I, too, have wrestled with how extreme the differences can be from one to another of the various "takes" on Christianity. While I agree with the author's statement that, "whenever a church strays from the straight and narrow, some aspect of `institutionalism' is usually involved," the Body of Christ is His body, not mine, not ours. The author significantly detracts from his presentation of the gospel and salvation by this digression. It would have better served his purpose to simply highlight New Testament teaching on what the church should be and let the reader draw his own conclusions. I.e., "As we have therefore opportunity, let us do good unto all men, especially unto them who are of the household of faith" (Gal. 6.10).
But the topic which brought me to a screeching halt was the author's categorical denial that the nation of Israel and the Jewish people are part of the Almighty's ongoing plans and purposes. If this author wishes to maintain his unadulterated stand on sola Scriptura, then he may wish to reexamine his assumptions on this issue.
The Church's NT taking-over of Israel's OT role stems from a misunderstanding of NT scripture, arrived at by the anti-Semitic slant incorporated into early English translations, after which that anti-Semitic snowball only grew as it solidified the means to justify itself and permeate deep into Gentile theologies.
The NT is, in fact, a Jewish document. Jesus, the Messiah (Yeshua ha Mashiach, in Hebrew), was a Jew who followed Jewish customs, observed Jewish traditions, and recruited Jews as His closest friends and disciples. Paul (Greek; Sha'ul in Hebrew), the primary author of the NT, was also a Jew who throughout his life maintained the Jewish customs and lifestyle. The first hundreds of thousands of Christ-followers were Jews, and it is their first-hand testimonies, some recorded in Scripture and some in other extant documents, which give formation and foundation to the church as we know it, both as a corporate gathering and as the corporeal Body of Christ.
One scripture which serves as a fulcrum in this debate is Matthew 5.17: "Think not that I am come to destroy the law, or the prophets: I am not come to destroy, but to fulfill" (KJV). The implication usually drawn is that since Jesus "fulfilled the law," that is, fulfilled all the prophecies of the Mosaic law, none remain today that require the Jews and no one needs to observe Torah law today. But those conclusions actually contradict Jesus' words immediately preceding them: "Think not that I am come to destroy the law, or the prophets." Instead the Greek word plerôsai usually translated "to fulfill" is actually better translated "to fill to the full." Therefore, Jesus was actually saying that He had come to fill the Torah law with its complete meaning so that everyone would know what complete obedience to Torah law looked like. And, indeed, understanding complete obedience to the Torah law is the broader meaning of the entire Sermon on the Mount (Matt. 5 - 7) from which this passage is extracted.

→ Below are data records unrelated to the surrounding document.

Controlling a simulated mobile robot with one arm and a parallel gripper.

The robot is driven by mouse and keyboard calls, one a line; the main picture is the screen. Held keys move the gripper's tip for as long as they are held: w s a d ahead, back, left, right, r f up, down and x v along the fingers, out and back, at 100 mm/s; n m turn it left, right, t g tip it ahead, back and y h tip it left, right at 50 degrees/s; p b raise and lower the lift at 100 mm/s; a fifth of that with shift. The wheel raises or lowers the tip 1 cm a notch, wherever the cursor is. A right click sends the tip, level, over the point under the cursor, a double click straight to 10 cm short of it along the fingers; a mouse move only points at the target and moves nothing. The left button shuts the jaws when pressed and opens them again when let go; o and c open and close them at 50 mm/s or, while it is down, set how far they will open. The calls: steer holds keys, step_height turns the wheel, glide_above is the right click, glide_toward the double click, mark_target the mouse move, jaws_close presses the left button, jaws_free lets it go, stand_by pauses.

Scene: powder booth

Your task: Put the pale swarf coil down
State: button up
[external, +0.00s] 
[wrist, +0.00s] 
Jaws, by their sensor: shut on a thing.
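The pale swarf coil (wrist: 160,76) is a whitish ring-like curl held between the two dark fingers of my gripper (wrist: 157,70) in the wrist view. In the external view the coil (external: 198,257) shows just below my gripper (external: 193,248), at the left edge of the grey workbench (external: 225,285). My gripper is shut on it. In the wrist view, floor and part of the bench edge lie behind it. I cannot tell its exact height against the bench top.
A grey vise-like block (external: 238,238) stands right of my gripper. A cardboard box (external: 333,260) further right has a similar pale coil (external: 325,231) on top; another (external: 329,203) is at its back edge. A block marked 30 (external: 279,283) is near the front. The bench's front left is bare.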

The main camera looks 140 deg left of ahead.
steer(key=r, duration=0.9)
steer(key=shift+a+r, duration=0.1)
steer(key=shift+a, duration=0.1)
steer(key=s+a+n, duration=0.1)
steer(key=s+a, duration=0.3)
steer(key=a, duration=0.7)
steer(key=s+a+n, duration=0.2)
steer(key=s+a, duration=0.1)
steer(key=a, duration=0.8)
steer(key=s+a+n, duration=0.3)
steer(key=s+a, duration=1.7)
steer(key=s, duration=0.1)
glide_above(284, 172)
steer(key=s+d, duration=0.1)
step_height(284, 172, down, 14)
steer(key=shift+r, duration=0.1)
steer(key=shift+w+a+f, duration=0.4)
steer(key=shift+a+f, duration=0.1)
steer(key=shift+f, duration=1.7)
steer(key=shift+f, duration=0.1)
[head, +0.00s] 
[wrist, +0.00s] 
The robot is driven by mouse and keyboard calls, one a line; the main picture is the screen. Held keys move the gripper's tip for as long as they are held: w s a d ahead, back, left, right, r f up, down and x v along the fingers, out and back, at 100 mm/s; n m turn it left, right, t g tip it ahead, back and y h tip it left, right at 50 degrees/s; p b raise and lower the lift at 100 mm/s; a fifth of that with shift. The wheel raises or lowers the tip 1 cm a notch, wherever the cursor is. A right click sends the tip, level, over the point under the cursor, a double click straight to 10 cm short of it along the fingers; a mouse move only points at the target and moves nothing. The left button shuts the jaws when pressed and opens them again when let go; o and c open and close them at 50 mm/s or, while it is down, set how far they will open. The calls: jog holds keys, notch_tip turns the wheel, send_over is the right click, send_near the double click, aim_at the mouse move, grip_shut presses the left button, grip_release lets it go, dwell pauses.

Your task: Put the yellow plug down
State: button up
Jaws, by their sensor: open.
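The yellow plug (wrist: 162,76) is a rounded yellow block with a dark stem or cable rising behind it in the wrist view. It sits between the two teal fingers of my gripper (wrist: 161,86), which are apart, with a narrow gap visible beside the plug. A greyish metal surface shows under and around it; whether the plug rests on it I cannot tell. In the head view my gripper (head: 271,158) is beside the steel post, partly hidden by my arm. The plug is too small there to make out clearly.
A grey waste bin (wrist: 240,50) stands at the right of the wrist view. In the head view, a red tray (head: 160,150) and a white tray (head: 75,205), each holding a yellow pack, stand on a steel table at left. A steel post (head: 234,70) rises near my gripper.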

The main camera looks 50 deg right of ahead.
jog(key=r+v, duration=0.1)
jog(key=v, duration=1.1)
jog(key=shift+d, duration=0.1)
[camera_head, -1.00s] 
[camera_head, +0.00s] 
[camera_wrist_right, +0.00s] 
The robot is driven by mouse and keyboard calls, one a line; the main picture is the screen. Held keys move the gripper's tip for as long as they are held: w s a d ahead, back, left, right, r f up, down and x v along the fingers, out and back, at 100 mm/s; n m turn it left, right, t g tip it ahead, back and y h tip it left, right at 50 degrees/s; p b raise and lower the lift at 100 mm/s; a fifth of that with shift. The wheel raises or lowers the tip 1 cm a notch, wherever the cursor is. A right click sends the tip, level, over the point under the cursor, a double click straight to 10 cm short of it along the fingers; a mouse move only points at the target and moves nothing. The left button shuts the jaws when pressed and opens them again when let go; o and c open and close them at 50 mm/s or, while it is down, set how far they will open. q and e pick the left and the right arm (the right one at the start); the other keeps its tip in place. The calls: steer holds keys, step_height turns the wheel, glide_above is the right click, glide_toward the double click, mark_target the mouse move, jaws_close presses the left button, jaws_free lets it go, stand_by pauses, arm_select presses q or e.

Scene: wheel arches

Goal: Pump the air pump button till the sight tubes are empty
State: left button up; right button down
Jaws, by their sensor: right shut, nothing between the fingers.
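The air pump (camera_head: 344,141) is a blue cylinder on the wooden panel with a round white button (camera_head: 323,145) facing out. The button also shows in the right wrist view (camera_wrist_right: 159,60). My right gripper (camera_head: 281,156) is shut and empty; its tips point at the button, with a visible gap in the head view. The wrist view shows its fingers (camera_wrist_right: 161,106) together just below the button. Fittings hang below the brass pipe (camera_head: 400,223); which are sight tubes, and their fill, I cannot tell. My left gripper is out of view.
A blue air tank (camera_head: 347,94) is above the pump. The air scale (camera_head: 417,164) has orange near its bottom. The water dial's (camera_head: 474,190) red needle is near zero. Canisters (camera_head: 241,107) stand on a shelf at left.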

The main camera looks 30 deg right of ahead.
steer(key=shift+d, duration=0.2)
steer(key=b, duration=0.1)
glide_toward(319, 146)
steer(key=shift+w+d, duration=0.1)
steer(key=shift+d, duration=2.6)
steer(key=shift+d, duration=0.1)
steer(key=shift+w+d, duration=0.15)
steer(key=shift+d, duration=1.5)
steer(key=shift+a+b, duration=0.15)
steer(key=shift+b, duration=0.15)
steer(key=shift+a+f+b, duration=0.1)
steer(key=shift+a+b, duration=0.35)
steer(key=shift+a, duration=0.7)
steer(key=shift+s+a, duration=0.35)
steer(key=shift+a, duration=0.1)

Another scripture which has muddied the understanding of the original Author's intent is Hebrews 8.6, in King James rendered as "But now hath he obtained a more excellent ministry, by how much also he is the mediator of a better covenant, which was established upon better promises" (or "has been enacted through better promises" in the Revised Standard Version; emphasis added). The original Greek word nenomothetêtai (from nomos = law [understood to mean Torah law], and tithêmi = put or place) refers, not to the Anglicized `enacted' or `established,' but literally that God's earlier promises have "been made Torah" in Jesus Christ - He doesn't terminate the Law, rather Jesus is the goal at which the Torah has aimed for all previous times and generations since its inception.
Myriad other scriptural bases exist for proclaiming the NT as a Jewish book and the nation of Israel as still a viable and significant part of God's continuing purposes and plans. A key one, to me, is Matthew 1.21: "you are to name Him Jesus, because He will save His people from their sins." Why does the name `Jesus' have anything to do with explaining that He will save anyone? Why not say, `Name him Sebastian,' or `George,' or `Freddy'? In English it means nothing, but in Hebrew the name `Jesus' is Yeshua, the masculine form of the word yeshu `ah from the root word yoshia: "he will save." But you can't understand the significance of the angel's words if all you pay attention to is the English. Without the Hebrew, and without an understanding of the deep Jewish longing for salvation, for redemption, then the pathos and the joy innate in these few words is lost.
NT scriptures dealing with cultural norms and expectations, lifestyles, community relations, even Jesus' parables and humor cannot be understood by the Western definitions of wit or story but must be seen through Middle Eastern eyes.
But, most importantly, understanding prophecies regarding end times and the future of Christ's kingdom and Body can only be truly understood in the light of Jesus' fulfillment, as mentioned above, of Torah law and of the prophets as history culminates with the nation of Israel seeing and receiving her Messiah, Jesus, at the end of all ages. After all, 12 of the thrones surrounding the Lord's throne in glory will be occupied by Jesus' 12 apostles (Mt. 19.28, Lk 22.30) -- all Jews and each governing Jews. The story of scripture begins with Israel and ends with Israel. The OT without the NT is like a house without a roof, but the NT without the OT is like the roof with no house and no foundation.
I've only gone into such detail due to the sola Scriptura approach of this author and to illustrate that my reasons for disagreement are based on those same scriptures.
In summation, A Conservative's Primer might be useful in opening up dialog with someone unschooled in Scripture's teachings on the gospel, salvation, the authority of Scripture and her Author, but skip the dogma and divisiveness of chapters eleven and twelve--Jesus came to be a stumbling stone and a rock of offense, but not that kind.
Disclaimer: This book was provided free of charge with the expectation that a review would be provided.